Original Estimates Suggested It Could Pull $6.5 Million At Auction

This 1971 Plymouth Hemi Cuda muscle car is being offered for sale by Mecum Auctions.
Image Via Mecum

This past weekend saw Mecum Auctions’ Indy 2021 event come and go, which highlighted some seriously exciting American enthusiast vehicles. Earlier this week, we reported on one of the event’s headlining machines, the Big Oly Ford Bronco, and its record-setting hammer price of $1.87 million. And while we knew Big Oly would bring big money, expectations were set even higher for a particularly special 1971 Plymouth Hemi Cuda convertible. A genuine one-of-one muscle car, this Mopar was estimated to bring up to $6.5 million. Bidding stalled out at a mere $4.8 million however, which just wasn’t enough to get it done. That’s right folks, this seven-figure Hemi Cuda was a no-sale.

While $4.8 million is an obscene amount of money any way you look at it, the figure wasn’t able to meet the reserve price set in place by the current owner. Considering the muscle car carries an estimated value of at least $5.75 million, the hesitancy to yank to reserve does become a bit more understandable. Regardless, we’re sure that both the seller and the top bidder went home unhappy that evening. There has been no word from Mecum at this time regarding whether or not the owner plans to give it another go at the auction block down the road.

Image Via Mecum

One-Of-One Plymouth Hemi Cuda

Before you sneer at the idea of spending that much cash on an old Mopar, it is important to understand just how special this car truly is. Only 12 Plymouth Hemi Cuda convertibles were built in 1971, and only three of them carried the A833 four-speed manual transmission like this car. This is also the only Hemi Cuda convertible to wear Winchester Gray paint. Furthermore, of the 12 cars, only five were slated to be exported to foreign markets. This particular example was sent to France straight off the assembly line, where it spent its entire life until 1993. Over its life, the car has only cruised 98,553 kilometers, or 61,237 miles for those Stateside. Perhaps most importantly however, the car is as original as they come, right down to the matching numbers 426 cubic-inch Elephant V8 engine.
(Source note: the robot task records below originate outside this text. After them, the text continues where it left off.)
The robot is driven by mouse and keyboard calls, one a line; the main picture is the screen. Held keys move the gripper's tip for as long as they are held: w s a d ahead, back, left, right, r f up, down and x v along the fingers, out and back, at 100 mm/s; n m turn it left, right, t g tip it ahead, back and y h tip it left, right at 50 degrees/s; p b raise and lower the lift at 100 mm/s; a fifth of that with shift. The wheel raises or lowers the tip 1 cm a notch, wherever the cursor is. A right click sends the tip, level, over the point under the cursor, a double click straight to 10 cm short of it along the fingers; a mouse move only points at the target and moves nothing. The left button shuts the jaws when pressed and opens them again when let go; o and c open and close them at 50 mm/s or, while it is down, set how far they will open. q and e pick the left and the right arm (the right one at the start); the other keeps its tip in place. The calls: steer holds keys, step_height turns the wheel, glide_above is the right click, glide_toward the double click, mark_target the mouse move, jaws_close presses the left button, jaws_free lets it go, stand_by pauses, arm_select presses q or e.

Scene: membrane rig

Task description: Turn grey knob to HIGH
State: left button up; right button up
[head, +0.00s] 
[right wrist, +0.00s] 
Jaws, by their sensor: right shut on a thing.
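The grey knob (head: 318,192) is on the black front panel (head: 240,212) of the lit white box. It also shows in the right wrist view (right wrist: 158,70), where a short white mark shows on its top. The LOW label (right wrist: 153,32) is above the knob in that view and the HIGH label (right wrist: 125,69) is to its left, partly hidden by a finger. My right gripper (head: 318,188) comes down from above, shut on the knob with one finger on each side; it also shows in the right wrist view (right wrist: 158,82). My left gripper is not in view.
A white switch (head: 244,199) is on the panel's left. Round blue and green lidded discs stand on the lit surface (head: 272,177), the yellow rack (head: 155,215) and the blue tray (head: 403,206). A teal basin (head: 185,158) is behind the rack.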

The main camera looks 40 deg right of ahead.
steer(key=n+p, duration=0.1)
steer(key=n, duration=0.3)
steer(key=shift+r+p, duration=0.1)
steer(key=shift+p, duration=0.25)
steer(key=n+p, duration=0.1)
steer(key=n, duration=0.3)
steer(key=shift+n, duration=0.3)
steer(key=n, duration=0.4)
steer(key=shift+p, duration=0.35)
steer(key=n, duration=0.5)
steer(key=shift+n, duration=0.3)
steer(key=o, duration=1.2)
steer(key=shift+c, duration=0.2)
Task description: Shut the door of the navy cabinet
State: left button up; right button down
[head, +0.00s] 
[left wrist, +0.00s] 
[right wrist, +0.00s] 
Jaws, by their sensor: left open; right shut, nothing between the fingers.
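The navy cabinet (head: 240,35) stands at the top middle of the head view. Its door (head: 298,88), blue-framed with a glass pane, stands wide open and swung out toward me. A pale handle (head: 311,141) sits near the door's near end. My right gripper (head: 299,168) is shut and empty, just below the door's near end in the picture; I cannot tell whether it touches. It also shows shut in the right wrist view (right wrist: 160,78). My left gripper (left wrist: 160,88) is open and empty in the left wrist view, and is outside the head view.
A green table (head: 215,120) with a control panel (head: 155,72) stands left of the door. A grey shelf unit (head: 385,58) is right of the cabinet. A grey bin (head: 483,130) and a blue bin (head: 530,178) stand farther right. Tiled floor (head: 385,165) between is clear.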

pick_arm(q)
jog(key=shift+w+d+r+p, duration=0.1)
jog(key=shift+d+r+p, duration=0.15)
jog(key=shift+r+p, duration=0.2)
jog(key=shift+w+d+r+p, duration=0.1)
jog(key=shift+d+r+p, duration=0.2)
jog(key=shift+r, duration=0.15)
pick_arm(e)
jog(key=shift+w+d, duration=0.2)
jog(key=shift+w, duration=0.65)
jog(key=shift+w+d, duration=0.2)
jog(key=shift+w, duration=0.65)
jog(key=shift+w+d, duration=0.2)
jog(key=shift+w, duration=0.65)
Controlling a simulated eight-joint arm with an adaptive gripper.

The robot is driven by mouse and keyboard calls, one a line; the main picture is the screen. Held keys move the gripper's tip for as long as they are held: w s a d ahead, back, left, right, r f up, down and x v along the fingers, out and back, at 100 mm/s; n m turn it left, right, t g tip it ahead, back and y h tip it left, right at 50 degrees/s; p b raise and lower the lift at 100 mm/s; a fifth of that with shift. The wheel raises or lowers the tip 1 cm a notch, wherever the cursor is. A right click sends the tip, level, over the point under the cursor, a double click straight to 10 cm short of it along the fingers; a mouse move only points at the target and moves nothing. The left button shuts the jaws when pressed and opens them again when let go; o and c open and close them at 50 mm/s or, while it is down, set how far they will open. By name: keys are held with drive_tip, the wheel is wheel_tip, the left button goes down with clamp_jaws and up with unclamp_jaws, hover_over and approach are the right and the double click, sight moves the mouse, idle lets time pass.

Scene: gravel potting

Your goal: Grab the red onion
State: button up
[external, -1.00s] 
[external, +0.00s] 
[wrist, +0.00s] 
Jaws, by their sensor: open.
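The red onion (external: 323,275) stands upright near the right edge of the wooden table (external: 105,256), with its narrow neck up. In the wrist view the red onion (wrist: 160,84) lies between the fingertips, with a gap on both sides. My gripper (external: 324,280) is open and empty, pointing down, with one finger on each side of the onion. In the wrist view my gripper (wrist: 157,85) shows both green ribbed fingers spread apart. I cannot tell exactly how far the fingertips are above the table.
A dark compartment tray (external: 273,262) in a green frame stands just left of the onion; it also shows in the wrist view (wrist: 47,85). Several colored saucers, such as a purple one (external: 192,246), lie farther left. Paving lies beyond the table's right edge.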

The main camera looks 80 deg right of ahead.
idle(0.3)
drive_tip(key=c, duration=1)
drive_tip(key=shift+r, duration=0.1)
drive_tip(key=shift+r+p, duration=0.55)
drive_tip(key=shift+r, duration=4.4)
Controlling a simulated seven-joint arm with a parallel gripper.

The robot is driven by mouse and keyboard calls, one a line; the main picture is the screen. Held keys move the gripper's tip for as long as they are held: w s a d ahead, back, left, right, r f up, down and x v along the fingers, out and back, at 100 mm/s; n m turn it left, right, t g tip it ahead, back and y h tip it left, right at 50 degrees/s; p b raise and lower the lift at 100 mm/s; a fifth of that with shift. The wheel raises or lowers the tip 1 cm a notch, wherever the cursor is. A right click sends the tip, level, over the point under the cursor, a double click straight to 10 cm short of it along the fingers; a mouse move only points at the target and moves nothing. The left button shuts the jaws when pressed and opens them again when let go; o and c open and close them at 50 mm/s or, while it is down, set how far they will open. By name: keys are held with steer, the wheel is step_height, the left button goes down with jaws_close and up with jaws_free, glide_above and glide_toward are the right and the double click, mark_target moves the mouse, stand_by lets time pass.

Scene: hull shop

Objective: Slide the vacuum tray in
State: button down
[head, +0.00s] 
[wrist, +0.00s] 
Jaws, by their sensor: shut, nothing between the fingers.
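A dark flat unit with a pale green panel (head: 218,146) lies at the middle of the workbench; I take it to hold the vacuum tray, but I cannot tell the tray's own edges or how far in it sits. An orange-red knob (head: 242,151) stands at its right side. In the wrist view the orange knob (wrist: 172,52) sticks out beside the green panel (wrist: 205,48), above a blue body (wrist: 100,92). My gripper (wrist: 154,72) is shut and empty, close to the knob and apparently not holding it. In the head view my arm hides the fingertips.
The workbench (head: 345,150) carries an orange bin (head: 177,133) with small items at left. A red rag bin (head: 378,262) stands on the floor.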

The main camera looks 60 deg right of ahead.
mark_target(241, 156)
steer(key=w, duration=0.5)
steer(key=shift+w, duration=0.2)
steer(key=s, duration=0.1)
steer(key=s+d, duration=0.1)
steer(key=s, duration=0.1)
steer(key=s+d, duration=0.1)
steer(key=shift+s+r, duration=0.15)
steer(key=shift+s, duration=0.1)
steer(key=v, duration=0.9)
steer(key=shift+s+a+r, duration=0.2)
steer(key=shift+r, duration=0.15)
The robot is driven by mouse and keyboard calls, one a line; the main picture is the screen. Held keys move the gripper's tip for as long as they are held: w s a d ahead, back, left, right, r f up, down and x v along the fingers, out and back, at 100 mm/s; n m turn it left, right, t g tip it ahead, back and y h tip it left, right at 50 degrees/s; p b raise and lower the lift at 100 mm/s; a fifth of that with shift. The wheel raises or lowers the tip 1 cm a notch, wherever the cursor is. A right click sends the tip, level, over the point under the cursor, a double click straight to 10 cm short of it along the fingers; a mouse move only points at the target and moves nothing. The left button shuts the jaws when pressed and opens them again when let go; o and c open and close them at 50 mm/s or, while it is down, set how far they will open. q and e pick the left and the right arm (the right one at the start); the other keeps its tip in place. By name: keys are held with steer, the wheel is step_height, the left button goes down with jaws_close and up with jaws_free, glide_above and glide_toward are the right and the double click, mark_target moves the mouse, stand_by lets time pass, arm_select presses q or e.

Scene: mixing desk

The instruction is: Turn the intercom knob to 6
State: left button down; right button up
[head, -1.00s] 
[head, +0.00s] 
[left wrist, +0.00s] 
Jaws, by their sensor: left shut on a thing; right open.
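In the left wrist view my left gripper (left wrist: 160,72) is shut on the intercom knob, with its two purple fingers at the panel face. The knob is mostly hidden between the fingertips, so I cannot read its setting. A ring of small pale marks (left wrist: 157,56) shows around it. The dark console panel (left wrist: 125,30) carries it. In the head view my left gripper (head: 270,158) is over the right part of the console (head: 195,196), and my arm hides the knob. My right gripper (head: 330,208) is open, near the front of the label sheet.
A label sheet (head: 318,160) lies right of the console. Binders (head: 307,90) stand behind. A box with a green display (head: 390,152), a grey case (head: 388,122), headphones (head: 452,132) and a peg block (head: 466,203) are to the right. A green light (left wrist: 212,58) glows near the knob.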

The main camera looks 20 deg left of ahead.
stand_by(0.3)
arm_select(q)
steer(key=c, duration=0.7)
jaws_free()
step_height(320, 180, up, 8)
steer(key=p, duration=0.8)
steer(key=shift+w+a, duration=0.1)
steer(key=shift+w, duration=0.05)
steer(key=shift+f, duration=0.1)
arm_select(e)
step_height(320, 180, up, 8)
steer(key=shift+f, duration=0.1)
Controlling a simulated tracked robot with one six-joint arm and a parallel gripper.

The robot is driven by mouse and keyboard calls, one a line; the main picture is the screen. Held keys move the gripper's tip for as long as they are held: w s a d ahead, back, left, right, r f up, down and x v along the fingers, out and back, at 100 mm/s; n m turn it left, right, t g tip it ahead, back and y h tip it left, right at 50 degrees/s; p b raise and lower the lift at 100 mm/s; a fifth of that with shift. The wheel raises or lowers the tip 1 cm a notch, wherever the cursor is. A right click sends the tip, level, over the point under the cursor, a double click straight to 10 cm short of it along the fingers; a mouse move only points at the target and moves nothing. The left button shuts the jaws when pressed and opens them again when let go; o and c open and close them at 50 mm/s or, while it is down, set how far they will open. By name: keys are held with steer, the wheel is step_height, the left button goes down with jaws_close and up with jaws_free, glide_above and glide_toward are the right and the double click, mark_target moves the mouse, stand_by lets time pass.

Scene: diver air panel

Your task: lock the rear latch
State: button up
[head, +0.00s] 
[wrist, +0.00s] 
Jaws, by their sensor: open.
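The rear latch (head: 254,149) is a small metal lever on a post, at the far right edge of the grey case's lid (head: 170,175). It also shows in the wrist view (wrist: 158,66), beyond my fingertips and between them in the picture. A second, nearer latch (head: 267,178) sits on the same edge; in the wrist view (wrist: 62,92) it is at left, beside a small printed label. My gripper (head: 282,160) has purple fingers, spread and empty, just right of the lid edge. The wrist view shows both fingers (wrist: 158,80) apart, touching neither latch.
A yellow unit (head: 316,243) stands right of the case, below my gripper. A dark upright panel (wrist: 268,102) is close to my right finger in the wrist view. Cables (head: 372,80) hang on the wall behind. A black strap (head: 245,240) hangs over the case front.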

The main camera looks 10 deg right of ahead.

The Plymouth Hemi Cuda convertible has been a coveted piece of metal for a while now, thanks to the incredibly low production numbers. While it would have been nice to see this car sell over the weekend with Mecum, we’re sure that it will eventually set the sales record it set out for. That is, assuming the owner is still interested in parting ways with the legend.

This 1971 Plymouth Hemi Cuda muscle car is being offered for sale by Mecum Auctions.